YOUR GOAL:
Work out the number of lines containing "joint". Give that number alone.

====== DATA EXCERPTS

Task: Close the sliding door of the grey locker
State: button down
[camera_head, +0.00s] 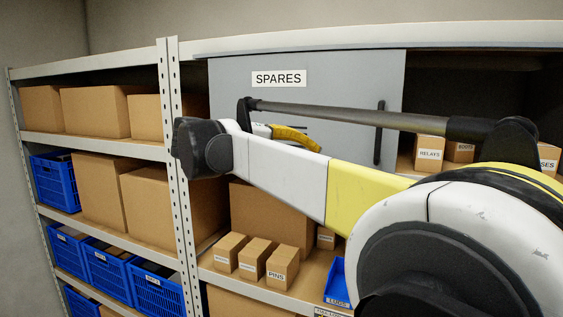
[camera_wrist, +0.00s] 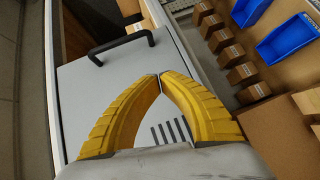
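The locker's grey sliding door (camera_head: 300,80) carries a SPARES label and covers the left part of the locker front. The right part is open and shows a dark inside. A black bar handle (camera_head: 379,133) stands upright near the door's right edge. It also shows in the wrist view (camera_wrist: 121,46), ahead and left of the fingertips, apart from them. My gripper's yellow fingers (camera_wrist: 160,76) meet at their tips with nothing between them, in front of the grey door panel. In the head view my gripper (camera_head: 300,136) is partly hidden by my arm, left of the handle.
Small boxes such as RELAYS (camera_head: 429,150) stand inside the open part. Below, a shelf holds small cartons (camera_head: 283,267) and a blue bin (camera_head: 337,285). A perforated shelf post (camera_head: 181,200) stands left of the locker. Blue crates (camera_head: 107,267) and cartons fill the left rack.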

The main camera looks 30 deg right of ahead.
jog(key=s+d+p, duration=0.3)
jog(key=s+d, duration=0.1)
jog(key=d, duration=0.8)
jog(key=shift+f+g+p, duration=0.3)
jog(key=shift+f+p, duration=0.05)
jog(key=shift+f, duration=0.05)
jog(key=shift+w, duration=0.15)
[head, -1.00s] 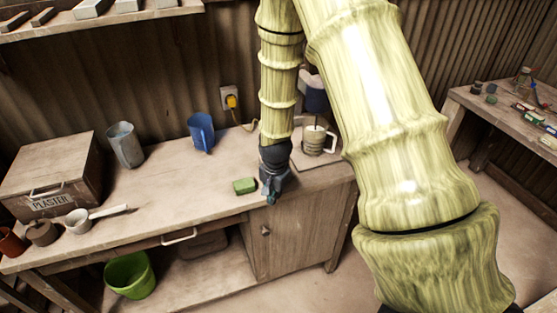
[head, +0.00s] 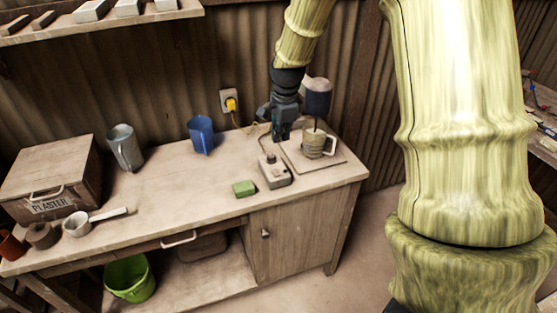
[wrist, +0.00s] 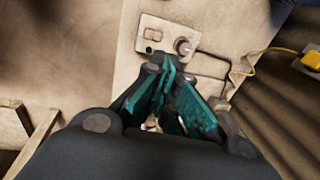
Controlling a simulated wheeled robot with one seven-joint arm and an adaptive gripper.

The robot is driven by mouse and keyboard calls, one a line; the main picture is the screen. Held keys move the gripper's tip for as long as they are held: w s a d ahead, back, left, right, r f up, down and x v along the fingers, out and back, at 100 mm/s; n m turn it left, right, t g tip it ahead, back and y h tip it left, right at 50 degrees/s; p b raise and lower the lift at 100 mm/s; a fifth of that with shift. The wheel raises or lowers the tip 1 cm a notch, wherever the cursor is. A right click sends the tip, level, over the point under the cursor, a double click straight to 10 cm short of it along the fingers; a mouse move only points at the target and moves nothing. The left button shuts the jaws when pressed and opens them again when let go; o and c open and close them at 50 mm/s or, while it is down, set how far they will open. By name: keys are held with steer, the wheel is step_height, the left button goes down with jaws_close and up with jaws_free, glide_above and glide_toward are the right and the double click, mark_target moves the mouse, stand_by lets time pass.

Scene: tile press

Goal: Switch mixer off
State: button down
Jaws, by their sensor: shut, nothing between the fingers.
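The mixer (head: 317,97) has a dark blue-grey head over a mug (head: 313,146) with a handle, standing on a board at the right of the bench. A small pale control box (head: 276,177) lies to the left of the board. In the wrist view the box (wrist: 165,30) shows a round knob (wrist: 183,46), a pale rectangular switch (wrist: 153,34) and a small dark button. My gripper (head: 279,138) is shut and empty, behind the box and left of the mixer head. In the wrist view its fingertips (wrist: 164,68) are close to the box's edge; contact cannot be told.
A green sponge (head: 244,188) lies left of the box. A yellow plug (head: 231,104) with a cord sits in the wall socket. A blue jug (head: 201,134), a grey jug (head: 126,148) and a plaster box (head: 47,180) stand further left. The bench middle is clear.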

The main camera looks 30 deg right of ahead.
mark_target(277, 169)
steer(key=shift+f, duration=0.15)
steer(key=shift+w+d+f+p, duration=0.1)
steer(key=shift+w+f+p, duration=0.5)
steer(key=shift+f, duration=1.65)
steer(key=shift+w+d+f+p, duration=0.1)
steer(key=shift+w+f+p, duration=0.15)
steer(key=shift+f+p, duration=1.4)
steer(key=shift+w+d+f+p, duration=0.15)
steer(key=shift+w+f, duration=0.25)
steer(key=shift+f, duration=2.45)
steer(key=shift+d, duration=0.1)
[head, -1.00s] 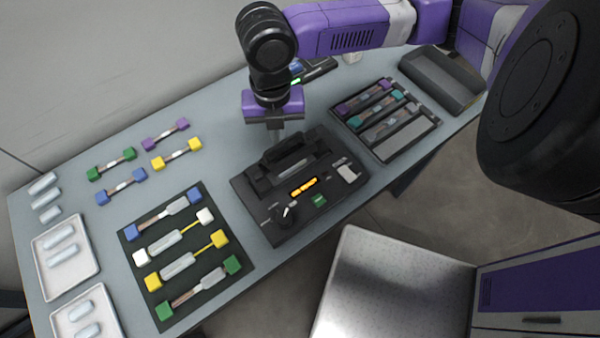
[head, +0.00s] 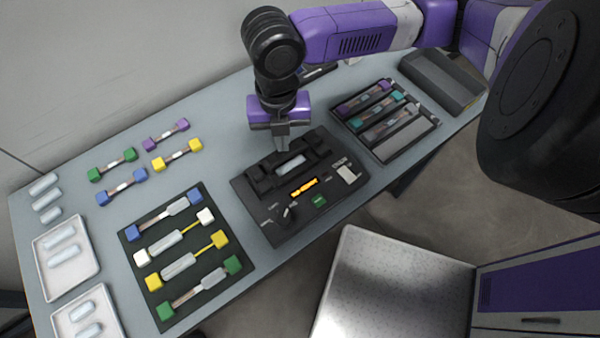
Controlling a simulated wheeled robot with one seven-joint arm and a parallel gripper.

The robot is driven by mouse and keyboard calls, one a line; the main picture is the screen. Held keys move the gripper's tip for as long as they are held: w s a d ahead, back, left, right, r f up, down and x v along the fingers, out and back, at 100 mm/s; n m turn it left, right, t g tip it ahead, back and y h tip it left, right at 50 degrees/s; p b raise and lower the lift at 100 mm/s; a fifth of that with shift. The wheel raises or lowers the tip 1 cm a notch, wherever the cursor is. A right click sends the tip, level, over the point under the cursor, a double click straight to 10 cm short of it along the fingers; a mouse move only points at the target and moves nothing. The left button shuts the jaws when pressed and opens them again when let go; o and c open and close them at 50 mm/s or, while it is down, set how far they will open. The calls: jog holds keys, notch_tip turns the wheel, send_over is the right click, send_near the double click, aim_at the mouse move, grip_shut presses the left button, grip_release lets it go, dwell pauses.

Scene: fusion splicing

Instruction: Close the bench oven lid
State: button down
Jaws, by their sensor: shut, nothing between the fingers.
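The bench oven (head: 335,185) is a dark box near the middle of the table, with an orange bar, a small green display, a knob and a pale pad on its top. Its dark lid part (head: 262,181) lies along the back half, with a pale strip (head: 290,166) showing in its middle. I cannot tell the lid's exact angle. My gripper (head: 283,143) points down at the oven's back edge, right behind the lid part. It is shut and holds nothing. Whether its tips touch the lid is unclear.
A dark rack (head: 401,150) with colour-ended pieces stands right of the oven, and a dark open bin (head: 440,80) beyond it. A black mat (head: 158,288) with splice pieces lies to the left. White trays (head: 88,262) are at far left. Loose coloured pieces lie at back left.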

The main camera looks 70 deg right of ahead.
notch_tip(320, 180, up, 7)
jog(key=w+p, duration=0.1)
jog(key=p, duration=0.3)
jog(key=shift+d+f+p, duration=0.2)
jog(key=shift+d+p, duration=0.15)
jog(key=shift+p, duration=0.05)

============

WRITTEN RESPONSE:
2